Thursday, August 11, 2011

Wandering

Green heron at sunset

Last evening I set off into the woods an hour or so before sunset. The shadows were already long and inviting. The sky was a deep, clear blue with no humidity to shorten the distance or obscure the view.

I followed no path and had only a vague notion of where I was going. What I really wanted to do was walk where I hadn’t walked recently, where ticks, high grass and higher temperatures had defeated my ambition for a while. It’s one thing to wear long pants to avoid ticks when the temperature is cool, but doing so when it’s 95 is more than I am willing to do. Now that the season is heading towards fall and the grasses are drying up, ticks are already fewer in number, and now I am willing.

So I wandered through the long grasses between the forest and a pond, scaring up frogs and scattering dragonflies of various sizes and shapes. A green heron squawked and flew into a tree on the edge of the woods. A belted kingfisher rattled, flying low over the pond, slaloming its way between a flock of Canada geese and a lone mallard in eclipse plumage.
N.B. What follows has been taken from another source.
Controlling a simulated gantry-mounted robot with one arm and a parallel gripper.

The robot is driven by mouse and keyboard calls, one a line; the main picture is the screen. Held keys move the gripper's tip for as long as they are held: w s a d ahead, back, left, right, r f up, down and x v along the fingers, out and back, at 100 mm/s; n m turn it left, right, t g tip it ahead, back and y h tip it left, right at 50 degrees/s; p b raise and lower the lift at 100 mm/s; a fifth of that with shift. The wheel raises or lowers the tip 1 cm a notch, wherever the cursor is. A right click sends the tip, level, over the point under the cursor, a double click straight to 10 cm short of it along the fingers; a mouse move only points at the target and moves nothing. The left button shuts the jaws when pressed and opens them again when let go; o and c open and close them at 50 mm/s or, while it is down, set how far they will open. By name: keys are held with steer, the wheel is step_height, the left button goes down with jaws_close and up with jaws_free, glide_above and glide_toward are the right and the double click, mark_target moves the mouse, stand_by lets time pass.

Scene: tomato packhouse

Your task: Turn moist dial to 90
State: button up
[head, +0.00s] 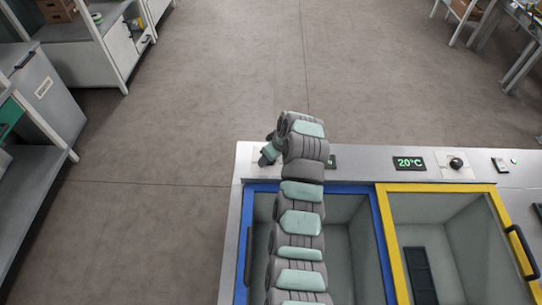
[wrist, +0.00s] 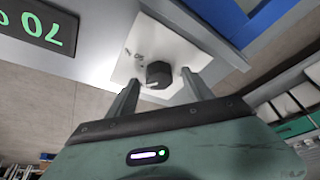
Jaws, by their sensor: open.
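The moist dial is a black round knob (wrist: 159,74) on a white plate (wrist: 182,48) in the wrist view. My gripper (wrist: 161,88) is open, with one finger on either side of the knob's near edge; I cannot tell whether they touch it. A green-lit display (wrist: 40,27) beside it is turned over and cut off by the frame; it seems to read 70. In the head view my gripper (head: 269,154) is at the panel's left end, and my arm hides the knob and most of that display (head: 332,162).
The panel (head: 375,160) also carries a 20°C display (head: 409,163), another black knob (head: 456,163) and a small switch (head: 500,164). A blue-framed bin (head: 380,240) and a yellow-framed bin (head: 398,245) lie in front. Open floor (head: 200,90) lies behind; cabinets (head: 120,45) stand at left.

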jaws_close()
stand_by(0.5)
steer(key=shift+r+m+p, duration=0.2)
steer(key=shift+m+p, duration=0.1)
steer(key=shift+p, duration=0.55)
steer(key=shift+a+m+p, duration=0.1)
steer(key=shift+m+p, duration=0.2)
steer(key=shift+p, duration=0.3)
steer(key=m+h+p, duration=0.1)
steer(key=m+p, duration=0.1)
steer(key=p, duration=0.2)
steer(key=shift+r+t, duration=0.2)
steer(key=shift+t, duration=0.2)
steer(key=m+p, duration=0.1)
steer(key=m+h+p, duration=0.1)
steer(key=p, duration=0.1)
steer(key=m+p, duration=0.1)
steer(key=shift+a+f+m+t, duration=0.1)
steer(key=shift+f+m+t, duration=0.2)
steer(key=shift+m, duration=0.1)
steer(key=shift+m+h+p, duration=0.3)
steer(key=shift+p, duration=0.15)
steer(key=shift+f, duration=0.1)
The shadows lengthened and still I walked, up into a pine forest that whispered on the northwest breeze, past the scolding crows. I walked past the tornado-damaged trees and the drooping brown-eyed susans. I hopped over a tiny, no-name stream, running full again after a rainy week. I heard the patter of a groundhog’s feet as it galloped across a ski slope to get away from me. I saw the doe and fawns grazing up on the hill, raising their heads and twitching their tails as I passed.

I saw the sun fall low against the distant hill and the first stars of evening join the nearly full moon in the sky above before I found my way back. It was only the darkness that brought me back to the cabin. If not for that, I might still be walking.

3 comments:

Scott said...

Thanks for bringing me along for your late summer evening walk. I especially loved the kingfisher slaloming among the waterfowl. Autumn's assuredly on its way (I even opened the bedroom windows last night), but I'll bet we'll still get lots more hot weather.

Pablo said...

These are the best kinds of walks. I, too, am glad the ticks are in decline for the year.

Carolyn H said...

Scott: I'll bet there will be more hot weather, too. Since August is apparently going to be rather cool, I'm thinking mid-September is likely to be hotter than I want or like. Usually, that's how it goes.

Pablo: I'm just glad I have lots of different choices for my wanderings. It would be hard for me to have to walk the same route every day. I think I'd soon be avoiding that walk.